**INSTRUCTIONS FOR THE TASK**
Review the lines that follow and copy each one that contains the word "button".

**INFORMATION SHOWN**
------------------------------

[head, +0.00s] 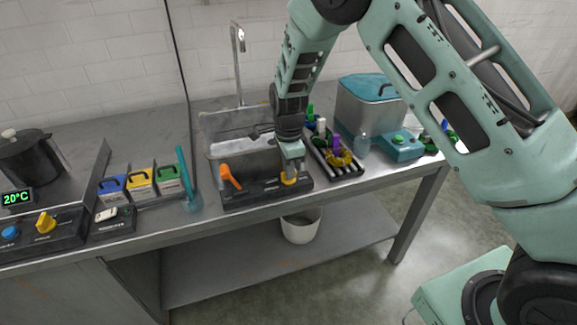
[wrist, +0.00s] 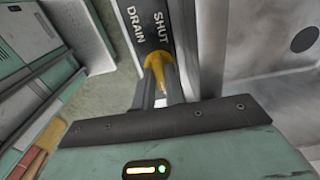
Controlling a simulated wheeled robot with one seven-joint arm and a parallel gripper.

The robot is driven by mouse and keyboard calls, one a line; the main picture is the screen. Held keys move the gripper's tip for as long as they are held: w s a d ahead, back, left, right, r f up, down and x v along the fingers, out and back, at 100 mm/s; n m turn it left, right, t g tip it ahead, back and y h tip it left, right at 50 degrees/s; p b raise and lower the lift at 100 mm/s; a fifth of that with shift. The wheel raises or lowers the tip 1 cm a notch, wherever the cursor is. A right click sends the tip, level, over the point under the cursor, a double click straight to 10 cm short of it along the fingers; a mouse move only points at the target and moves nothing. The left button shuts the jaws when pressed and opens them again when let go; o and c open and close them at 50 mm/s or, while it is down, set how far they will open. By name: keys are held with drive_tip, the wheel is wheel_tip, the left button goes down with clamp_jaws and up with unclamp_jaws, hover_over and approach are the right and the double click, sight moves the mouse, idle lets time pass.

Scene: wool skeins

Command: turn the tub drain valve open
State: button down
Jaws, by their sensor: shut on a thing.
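The drain valve is a yellow handle (head: 289,181) on the right part of a dark panel (head: 262,191) at the front of the sink. In the wrist view the yellow handle (wrist: 157,68) sits between my two fingers, beside the labels DRAIN and SHUT. My gripper (head: 290,172) reaches down from above and is shut on the handle; it also shows in the wrist view (wrist: 160,78). The fingers hide part of the handle, so I cannot tell which label it points to. The grey sink tub (head: 222,147) is behind the panel.
An orange lever (head: 230,177) stands on the same panel, left of my gripper. A rack (head: 338,168) with coloured skeins is close on the right. A blue-lidded container (head: 368,105) stands behind it. A white bucket (head: 301,228) is below.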

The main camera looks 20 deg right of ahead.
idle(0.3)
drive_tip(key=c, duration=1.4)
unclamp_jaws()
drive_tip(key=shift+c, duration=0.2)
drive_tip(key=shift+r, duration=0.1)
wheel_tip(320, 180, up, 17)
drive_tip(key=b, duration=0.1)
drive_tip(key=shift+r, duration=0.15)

------------------------------

**THE REPLY**
The robot is driven by mouse and keyboard calls, one a line; the main picture is the screen. Held keys move the gripper's tip for as long as they are held: w s a d ahead, back, left, right, r f up, down and x v along the fingers, out and back, at 100 mm/s; n m turn it left, right, t g tip it ahead, back and y h tip it left, right at 50 degrees/s; p b raise and lower the lift at 100 mm/s; a fifth of that with shift. The wheel raises or lowers the tip 1 cm a notch, wherever the cursor is. A right click sends the tip, level, over the point under the cursor, a double click straight to 10 cm short of it along the fingers; a mouse move only points at the target and moves nothing. The left button shuts the jaws when pressed and opens them again when let go; o and c open and close them at 50 mm/s or, while it is down, set how far they will open. By name: keys are held with drive_tip, the wheel is wheel_tip, the left button goes down with clamp_jaws and up with unclamp_jaws, hover_over and approach are the right and the double click, sight moves the mouse, idle lets time pass.
State: button down

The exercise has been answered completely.